Matthew Gilbert da The Boston Globe escreve que Sopranos se classifica como um drama policial misturado com comédia pós-moderna que satiriza tanto o gênero da máfia quanto a psicologia da “era Prozac”.
Nancy Franklin do The New Yorker, em sua crítica “The Hit Man’s Burden”, além de enfatizar a importância da série para HBO (que a produz) e para própria televisão, dá alguns insights interessante sobre as sesssões de Tony Soprano com a Dra. Jennifer Melfi.
Dentre os diversos tópicos que podemos abordar em Sopranos, o storytelling-psicológico foi o que mais me chamou a atenção.
As sessões de Tony são o marca-passo da série e parecem constituir uma representação extraordinariamente autêntica do que se passa entre um psicoterapeuta e um paciente.
Dra. Jennifer Melfi é, além de tudo, uma personagem incrível. Enquanto Tony é o narrador-protagonista, ela é o público-personagem.

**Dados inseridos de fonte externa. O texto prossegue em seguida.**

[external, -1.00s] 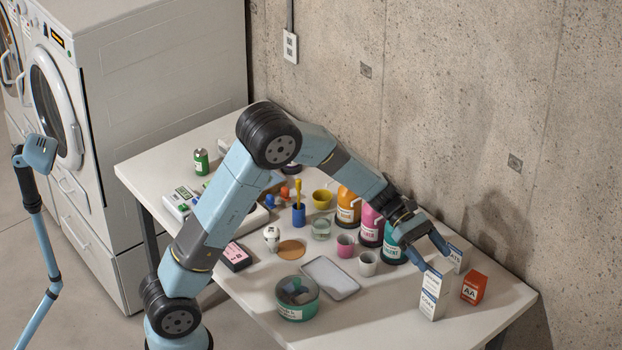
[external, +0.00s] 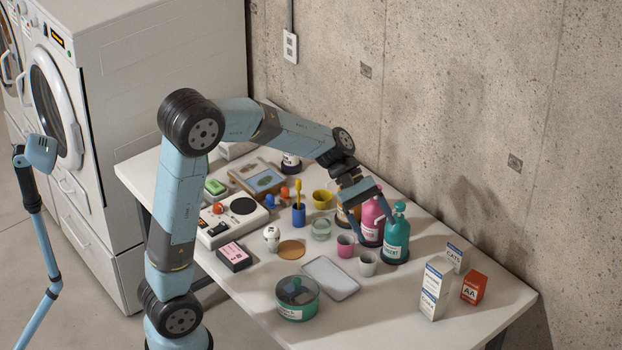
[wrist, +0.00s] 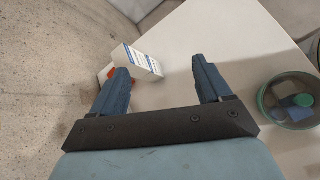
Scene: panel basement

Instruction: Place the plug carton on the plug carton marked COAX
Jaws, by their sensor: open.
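At the right of the table, a white plug carton with a blue band (external: 437,276) stands upright on the white carton marked COAX (external: 431,305). The two look roughly aligned; whether the edges match exactly is too small to tell. White carton faces with blue bands (wrist: 143,60) show beyond my fingers in the wrist view; which carton each belongs to is unclear there. My gripper (external: 370,212) is open and empty, well left of the stack, over the bottles. Its two spread fingers (wrist: 164,85) also show in the wrist view with nothing between them.
A white CATS carton (external: 455,258) stands behind the stack and an orange AA box (external: 474,288) to its right. Teal (external: 396,238) and pink (external: 371,222) bottles stand close to my gripper. A grey tray (external: 331,278) and round teal-rimmed container (external: 297,300) lie in front.

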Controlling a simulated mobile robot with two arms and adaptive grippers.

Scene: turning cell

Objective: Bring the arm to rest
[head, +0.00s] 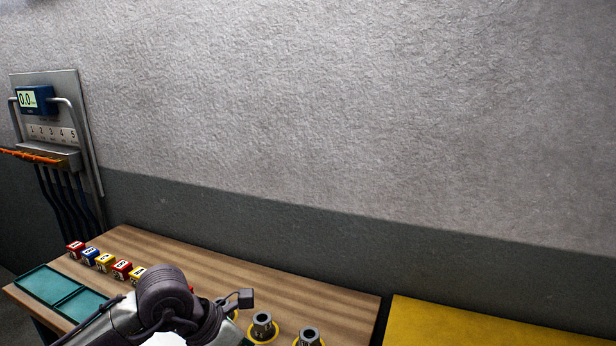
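An arm of mine comes in from the bottom left over the wooden table (290,288). It looks like my left arm, with a silver link and a dark, cable-wrapped end. My left gripper (208,316) is at this dark end, low over the front of the table. Its fingers cannot be made out clearly, so I cannot tell if it is open, shut or holding anything. My right arm and right gripper are out of view.
Several numbered blocks (122,270) stand in a row beside a green tray (40,282). Two grey ringed cylinders (263,325) (309,337) stand right of my arm. A yellow surface (465,327) lies farther right. A panel with a display (28,99) hangs on the wall.

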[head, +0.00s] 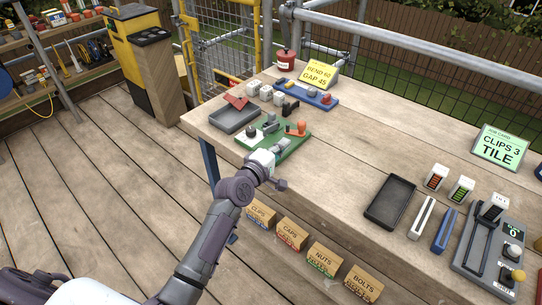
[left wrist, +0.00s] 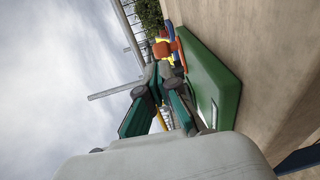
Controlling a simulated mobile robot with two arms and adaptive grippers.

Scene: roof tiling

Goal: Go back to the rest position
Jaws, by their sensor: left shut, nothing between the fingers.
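My left arm reaches in from the lower left in the head view. My left gripper (head: 281,147) is low over the near edge of the workbench (head: 340,165), beside the green fixture board (head: 294,141). It is shut and empty. In the left wrist view the gripper fingers (left wrist: 163,78) are close to the green board (left wrist: 212,78). An orange-red part (left wrist: 172,47) lies beyond the fingertips. I cannot tell whether the gripper touches the board. My right gripper is not in view.
A grey tray (head: 234,118) and a blue board (head: 305,94) sit behind the green board. A black tray (head: 390,202) and a grey control panel (head: 489,246) are to the right. Labelled bins (head: 290,232) hang along the bench front. The wooden floor (head: 90,190) at left is clear.

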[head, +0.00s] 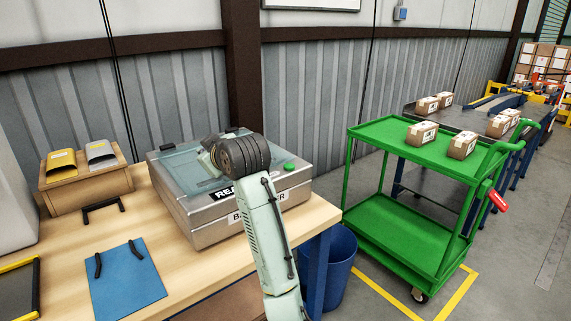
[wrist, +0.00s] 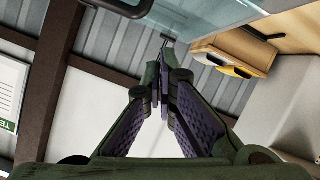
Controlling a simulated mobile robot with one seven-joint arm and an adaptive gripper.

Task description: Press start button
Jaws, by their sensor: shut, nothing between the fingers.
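The green start button (head: 289,166) is on the right side of the top of a metal box machine (head: 210,232) with a clear lid. The machine stands on a wooden table, and its front labels are partly hidden by my arm. My arm reaches up in front of the machine, its dark joint just left of the button. My gripper is hidden or not clear in the head view. In the wrist view my gripper (wrist: 165,62) is shut and empty, its purple-padded fingers together. The button does not show in the wrist view.
A wooden box (head: 88,186) with a yellow and a grey bin, a blue board (head: 125,284) and a black handle lie left on the table (head: 185,278). A blue bin (head: 338,262) and green cart (head: 400,225) with cartons stand right.

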Ela é a ouvinte da história que somos expectadores.
Seu verniz de neutralidade profissional e sua calma impassiva é divertidamente confrontada com a sua natural perplexidade humana, que se manifesta nos pequenos movimentos involuntários de sua boca e olhos, nas suas micro-inquietações e nas suas controladas mudanças de postura em resposta ao que Tony diz.
Nela vemos a ciência da psiquiatria e a real experiência humana tentando achar um meio de coexistência natural. Assim como Tony Soprano tenta achar uma coexistência natural de suas crises pessoais (sua guerra interna) e sua posição no crime organizado (sua guerra externa).
Nesse conflito, podemos entender um pouco melhor a complexidade do ser humano e desafiar em nós mesmos as certezas de nossas próprias balizas morais, pois não apenas começamos a entender um criminoso e assassino brutal, mas até mesmo passamos a simpatizar com seus problemas.
Isso não é relativizar o mal. Sopranos não glorifica ou romantiza a máfia – muito pelo contrário. A série ilustra que além dos inexoráveis conceitos de certo e errado, de crime e legalidade, existem muitos níveis possíveis de empatia e que todos, absolutamente todos, não estão safos dos demônios internos ou da própria mente. Esse é o sentido de “amar o próximo como a ti mesmo” sem abrir mão ou relativizar as idéias absolutas do bem e do mal.